Stable-MoE: Lyapunov-based Token Routing for Distributed Mixture-of-Experts Training over Edge Networks

TL;DR

This paper introduces Stable-MoE, a Lyapunov-based token routing framework for distributed mixture-of-experts training on edge networks, improving efficiency, stability, and performance amid resource heterogeneity and stochastic workloads.

Contribution

It presents a novel Lyapunov optimization approach for real-time token routing and resource allocation in edge MoE systems, ensuring stability and enhanced throughput.

Findings

Achieves at least 40% higher system throughput.

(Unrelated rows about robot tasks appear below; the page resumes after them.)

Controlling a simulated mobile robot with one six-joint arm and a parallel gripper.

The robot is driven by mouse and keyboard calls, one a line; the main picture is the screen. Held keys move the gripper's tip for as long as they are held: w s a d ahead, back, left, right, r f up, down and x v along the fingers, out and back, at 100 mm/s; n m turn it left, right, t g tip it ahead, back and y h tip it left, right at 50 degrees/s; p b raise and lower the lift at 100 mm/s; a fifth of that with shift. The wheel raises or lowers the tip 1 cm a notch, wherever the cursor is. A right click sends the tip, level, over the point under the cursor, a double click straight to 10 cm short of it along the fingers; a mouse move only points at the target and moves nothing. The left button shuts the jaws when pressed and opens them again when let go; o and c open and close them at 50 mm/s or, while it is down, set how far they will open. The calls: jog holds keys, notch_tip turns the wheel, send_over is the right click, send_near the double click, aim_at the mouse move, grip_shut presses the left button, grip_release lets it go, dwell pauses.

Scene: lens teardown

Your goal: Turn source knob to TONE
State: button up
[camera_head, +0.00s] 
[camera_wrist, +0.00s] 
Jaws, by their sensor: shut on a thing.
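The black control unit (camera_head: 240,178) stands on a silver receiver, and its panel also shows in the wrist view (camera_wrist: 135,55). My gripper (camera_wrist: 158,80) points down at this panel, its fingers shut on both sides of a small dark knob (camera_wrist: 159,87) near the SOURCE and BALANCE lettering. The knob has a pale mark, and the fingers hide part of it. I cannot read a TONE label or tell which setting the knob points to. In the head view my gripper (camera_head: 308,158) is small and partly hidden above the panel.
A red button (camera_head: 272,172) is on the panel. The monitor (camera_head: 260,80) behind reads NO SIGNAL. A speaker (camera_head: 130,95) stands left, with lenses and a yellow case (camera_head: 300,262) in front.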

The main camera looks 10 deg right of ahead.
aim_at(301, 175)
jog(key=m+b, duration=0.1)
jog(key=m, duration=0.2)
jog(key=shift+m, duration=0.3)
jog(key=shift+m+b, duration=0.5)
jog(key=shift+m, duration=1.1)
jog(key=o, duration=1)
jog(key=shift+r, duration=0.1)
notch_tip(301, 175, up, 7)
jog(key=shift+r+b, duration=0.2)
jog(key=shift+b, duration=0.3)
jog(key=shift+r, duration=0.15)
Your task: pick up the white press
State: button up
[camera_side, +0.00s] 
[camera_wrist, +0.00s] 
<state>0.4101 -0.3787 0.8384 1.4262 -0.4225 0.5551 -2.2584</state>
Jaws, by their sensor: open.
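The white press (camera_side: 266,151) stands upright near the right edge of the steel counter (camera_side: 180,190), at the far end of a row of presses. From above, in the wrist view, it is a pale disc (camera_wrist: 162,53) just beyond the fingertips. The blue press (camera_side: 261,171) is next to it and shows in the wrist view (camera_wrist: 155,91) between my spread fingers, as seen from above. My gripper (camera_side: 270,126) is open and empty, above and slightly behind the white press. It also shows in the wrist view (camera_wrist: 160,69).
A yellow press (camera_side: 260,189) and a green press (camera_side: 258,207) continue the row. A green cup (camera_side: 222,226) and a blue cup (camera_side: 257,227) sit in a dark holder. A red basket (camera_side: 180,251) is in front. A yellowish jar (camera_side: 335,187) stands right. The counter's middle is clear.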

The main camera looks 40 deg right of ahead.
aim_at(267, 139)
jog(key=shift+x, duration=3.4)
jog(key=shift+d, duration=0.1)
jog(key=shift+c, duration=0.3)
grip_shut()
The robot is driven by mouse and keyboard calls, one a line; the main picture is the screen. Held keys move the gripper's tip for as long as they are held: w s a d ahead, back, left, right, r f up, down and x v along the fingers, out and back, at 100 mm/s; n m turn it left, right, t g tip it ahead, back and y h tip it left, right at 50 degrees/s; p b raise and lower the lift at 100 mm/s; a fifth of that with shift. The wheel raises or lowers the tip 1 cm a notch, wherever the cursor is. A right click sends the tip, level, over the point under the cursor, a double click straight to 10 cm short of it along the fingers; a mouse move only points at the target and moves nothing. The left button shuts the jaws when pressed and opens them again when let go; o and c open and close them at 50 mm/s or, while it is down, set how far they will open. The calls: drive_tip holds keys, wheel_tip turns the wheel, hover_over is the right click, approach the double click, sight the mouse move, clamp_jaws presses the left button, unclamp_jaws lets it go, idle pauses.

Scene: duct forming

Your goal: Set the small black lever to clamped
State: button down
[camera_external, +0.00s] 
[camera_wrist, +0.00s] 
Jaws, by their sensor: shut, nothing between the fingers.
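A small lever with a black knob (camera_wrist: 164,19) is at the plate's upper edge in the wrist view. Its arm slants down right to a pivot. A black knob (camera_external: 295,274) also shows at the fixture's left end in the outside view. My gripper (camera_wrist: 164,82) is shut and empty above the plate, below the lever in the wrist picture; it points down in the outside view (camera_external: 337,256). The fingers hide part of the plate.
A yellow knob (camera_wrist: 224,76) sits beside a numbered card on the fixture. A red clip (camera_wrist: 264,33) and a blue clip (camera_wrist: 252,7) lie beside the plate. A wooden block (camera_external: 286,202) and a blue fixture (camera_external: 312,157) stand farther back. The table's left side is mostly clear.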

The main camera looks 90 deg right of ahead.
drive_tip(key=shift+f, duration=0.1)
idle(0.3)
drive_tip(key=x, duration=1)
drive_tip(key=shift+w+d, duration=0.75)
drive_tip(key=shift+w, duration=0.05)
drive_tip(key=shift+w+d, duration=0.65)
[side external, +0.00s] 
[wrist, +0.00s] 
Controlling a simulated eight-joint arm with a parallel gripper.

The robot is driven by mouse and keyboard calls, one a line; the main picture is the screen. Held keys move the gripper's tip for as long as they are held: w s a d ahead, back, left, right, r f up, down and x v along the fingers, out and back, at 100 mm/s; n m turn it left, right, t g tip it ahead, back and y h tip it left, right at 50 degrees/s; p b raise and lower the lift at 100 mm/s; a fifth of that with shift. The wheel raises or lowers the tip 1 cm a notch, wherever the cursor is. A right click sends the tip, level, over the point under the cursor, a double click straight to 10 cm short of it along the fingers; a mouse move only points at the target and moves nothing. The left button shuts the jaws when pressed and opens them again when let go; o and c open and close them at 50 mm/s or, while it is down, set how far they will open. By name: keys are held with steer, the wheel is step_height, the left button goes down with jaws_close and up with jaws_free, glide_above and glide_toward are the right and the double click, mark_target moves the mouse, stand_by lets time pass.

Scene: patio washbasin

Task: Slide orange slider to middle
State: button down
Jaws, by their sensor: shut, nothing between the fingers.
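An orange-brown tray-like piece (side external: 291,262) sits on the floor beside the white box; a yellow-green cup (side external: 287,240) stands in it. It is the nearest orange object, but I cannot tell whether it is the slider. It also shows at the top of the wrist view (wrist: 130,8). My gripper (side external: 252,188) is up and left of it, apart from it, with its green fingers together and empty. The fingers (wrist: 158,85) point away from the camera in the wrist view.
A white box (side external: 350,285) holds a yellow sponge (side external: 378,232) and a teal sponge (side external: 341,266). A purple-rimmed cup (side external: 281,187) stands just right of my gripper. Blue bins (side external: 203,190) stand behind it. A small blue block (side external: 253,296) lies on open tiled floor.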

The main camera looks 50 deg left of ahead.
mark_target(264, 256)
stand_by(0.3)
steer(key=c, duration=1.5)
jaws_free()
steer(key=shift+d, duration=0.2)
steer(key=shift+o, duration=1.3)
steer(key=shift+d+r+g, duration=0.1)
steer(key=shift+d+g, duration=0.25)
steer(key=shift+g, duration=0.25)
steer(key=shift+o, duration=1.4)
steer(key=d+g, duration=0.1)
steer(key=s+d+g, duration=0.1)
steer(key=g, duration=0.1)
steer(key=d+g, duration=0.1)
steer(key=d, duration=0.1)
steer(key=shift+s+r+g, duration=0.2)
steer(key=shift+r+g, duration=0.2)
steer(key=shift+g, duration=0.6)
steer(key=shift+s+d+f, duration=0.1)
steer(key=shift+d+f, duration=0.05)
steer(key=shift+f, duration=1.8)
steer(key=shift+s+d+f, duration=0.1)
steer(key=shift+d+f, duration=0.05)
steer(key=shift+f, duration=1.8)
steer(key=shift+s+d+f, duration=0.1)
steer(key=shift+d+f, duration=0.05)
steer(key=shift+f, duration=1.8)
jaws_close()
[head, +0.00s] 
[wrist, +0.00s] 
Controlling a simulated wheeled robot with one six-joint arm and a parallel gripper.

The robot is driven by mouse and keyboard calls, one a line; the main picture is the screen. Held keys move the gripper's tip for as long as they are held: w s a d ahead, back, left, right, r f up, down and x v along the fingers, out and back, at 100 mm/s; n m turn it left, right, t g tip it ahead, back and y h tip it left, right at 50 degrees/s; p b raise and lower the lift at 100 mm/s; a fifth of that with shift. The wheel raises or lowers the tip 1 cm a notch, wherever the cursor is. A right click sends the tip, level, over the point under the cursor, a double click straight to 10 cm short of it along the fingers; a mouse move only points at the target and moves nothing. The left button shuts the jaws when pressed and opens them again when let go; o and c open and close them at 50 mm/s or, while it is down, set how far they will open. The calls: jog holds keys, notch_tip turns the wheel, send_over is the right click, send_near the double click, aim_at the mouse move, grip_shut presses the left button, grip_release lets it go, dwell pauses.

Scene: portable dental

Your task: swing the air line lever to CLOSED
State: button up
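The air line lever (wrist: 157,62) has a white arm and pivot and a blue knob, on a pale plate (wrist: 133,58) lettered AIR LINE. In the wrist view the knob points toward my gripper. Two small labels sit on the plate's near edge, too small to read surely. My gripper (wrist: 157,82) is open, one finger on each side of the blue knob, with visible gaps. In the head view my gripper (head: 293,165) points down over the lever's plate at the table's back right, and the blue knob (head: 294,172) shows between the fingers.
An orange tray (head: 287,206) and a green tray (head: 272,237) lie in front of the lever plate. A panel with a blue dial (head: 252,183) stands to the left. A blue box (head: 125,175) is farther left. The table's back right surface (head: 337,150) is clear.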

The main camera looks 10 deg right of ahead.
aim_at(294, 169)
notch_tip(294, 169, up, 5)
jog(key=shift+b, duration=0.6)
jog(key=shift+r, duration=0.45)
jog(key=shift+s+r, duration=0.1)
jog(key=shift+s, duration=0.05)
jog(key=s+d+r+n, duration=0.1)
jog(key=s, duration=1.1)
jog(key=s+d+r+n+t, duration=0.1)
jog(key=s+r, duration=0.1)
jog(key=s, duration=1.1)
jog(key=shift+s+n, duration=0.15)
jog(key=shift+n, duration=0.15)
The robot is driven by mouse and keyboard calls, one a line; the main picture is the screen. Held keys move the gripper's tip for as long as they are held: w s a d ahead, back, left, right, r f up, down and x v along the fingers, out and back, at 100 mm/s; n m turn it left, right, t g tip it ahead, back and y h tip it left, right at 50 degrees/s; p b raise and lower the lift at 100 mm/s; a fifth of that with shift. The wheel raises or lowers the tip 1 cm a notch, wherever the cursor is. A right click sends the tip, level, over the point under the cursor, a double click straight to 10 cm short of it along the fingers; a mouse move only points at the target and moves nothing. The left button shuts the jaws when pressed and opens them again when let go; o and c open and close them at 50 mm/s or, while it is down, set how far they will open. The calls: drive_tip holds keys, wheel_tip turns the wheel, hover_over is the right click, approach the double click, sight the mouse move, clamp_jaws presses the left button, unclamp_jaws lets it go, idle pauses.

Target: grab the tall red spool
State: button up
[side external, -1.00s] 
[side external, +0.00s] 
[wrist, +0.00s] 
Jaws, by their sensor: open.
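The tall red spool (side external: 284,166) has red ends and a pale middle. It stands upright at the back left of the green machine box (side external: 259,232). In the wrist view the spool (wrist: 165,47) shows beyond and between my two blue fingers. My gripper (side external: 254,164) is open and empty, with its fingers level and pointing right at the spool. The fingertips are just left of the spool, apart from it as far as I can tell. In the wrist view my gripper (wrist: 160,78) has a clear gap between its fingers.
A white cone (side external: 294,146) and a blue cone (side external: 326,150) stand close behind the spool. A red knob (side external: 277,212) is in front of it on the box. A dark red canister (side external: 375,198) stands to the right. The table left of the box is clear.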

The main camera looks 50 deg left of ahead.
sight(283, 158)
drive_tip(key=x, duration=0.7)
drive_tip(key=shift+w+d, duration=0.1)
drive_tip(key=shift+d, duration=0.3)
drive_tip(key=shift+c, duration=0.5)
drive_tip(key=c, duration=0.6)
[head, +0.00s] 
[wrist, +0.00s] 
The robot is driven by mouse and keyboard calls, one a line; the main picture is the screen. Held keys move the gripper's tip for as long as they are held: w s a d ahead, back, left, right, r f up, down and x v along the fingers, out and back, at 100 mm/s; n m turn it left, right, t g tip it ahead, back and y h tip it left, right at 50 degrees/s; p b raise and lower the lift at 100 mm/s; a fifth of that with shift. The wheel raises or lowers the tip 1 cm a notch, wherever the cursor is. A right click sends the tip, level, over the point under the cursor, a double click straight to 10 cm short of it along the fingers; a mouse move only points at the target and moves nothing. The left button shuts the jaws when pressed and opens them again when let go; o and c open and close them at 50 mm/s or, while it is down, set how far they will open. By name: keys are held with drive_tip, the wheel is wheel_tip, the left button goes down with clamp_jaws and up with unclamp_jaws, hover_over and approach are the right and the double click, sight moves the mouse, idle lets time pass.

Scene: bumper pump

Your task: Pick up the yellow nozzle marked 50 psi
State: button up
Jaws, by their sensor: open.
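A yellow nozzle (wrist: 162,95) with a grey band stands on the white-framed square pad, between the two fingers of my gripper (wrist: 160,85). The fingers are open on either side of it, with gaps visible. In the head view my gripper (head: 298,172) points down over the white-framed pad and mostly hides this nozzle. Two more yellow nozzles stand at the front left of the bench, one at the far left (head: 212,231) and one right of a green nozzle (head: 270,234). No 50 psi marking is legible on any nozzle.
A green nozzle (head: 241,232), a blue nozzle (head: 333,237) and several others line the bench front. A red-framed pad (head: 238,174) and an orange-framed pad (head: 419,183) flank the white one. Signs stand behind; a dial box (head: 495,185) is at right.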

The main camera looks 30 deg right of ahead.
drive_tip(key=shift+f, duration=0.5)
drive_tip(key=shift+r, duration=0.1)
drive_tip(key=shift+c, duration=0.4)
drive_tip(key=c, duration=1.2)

Improves test accuracy by at least 5%.

Demonstrates stability and efficiency in resource-heterogeneous environments.

Abstract

The sparse activation mechanism of mixture of experts (MoE) model empowers edge intelligence with enhanced training efficiency and reduced computational resource consumption. However, traditional token routing in distributed MoE training faces significant challenges in resource-constrained edge networks characterized by heterogeneous computing capabilities and stochastic token arrivals, which inevitably suffer from workload backlog, resource inefficiency, and performance degradation. To address this issue, we propose a novel Lyapunov-based token routing framework for distributed MoE training over resource-heterogeneous edge networks, termed Stable-MoE. Specifically, we formulate a stochastic optimization problem to maximize both system throughput and gating consistency via optimizing the token routing strategy and computational resource allocation, while ensuring long-term stability of both token and energy queues at the edge devices. Using the Lyapunov optimization, we transform the intractable long-term optimization problem into tractable per-slot subproblems by enabling online decision-making of token routing and computation frequency utilization without the knowledge of future system states. Experimental results on the SVHN and CIFAR-100 datasets demonstrate that Stable-MoE outperforms the baselines with at least 40% and 5% gains in system throughput and test accuracy, respectively.